Le premier chapitre porte sur « la corruption et le commerce des armes : les péchés de la commission. » Les auteurs relèvent que si les ventes d’armes ne représentent qu’une faible part du commerce global, elles constituent 40% de la corruption. La corruption alimente copieusement les classes politiques de tous pays. La hiérarchie des vendeurs d’armes vaut mention : Etats-Unis (30% du total), Russie (23%), Allemagne (11%), France (7%), Royaume-Uni (4%).
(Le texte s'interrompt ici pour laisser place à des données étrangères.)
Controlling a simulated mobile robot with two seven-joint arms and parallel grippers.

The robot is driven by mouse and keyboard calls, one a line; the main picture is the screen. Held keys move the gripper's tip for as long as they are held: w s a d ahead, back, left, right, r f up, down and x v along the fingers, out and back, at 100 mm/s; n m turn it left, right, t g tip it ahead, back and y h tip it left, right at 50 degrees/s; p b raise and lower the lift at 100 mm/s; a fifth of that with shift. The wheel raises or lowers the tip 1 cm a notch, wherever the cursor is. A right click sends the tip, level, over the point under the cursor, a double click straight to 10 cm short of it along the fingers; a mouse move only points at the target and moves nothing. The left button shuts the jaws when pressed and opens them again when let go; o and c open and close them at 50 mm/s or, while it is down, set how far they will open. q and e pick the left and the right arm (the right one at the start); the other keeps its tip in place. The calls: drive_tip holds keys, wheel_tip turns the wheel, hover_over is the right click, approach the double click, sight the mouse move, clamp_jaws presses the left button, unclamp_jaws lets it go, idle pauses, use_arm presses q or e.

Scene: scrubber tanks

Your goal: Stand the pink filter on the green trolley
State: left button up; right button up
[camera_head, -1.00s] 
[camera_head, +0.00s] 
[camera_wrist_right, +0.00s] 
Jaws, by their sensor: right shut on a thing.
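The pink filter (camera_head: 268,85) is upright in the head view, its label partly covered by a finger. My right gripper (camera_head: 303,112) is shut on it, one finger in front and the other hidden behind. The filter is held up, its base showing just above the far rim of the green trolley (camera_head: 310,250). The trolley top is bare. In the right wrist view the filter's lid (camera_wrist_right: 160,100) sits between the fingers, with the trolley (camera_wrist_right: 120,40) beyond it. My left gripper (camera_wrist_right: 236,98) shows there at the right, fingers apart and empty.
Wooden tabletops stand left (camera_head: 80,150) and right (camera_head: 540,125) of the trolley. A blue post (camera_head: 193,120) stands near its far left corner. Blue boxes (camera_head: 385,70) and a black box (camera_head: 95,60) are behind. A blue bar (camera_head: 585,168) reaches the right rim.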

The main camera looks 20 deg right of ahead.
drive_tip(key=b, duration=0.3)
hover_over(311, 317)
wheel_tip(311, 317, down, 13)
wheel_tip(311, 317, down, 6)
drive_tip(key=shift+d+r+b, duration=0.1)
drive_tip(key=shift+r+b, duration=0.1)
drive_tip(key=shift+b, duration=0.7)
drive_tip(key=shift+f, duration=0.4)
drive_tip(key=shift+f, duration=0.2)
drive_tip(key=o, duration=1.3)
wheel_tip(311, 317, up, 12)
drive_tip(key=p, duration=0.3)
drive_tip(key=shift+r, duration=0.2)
Les principaux clients des Etats-Unis sont la Corée du Sud (14%), l’Australie (9%) et les Emirats Arabes Unis (EAU) (8%), ceux de la Russie l’Inde (33%), la Chine (23%) et l’Algérie (13%), ceux de l’Allemagne la Grèce (15%), l’Afrique du Sud (11%) et la Turquie (10%), ceux de la France Singapour (23%), les EAU (16%) et la Grèce (12%), ceux du Royaume-Uni les Etats-Unis (23%), l’Arabie Saoudite (19%) et l’Inde (13%).

 

Pardonne-moi cette énumération chiffrée, mon cher, mais je dois parler le langage des nombres pour dire crûment des choses cruelles, dont plusieurs, hélas, concernent ton beau et grand pays. A y regarder de près, ces chiffres éclairent bien des faits de la politique mondiale que la gent journalistique néglige.

 

Le commerce des armes n’a rien à envier aux armes du commerce, mon cher Amartya ; que Ganesha te protège !

 
Ton Guillaume tel que tu le prises : constant.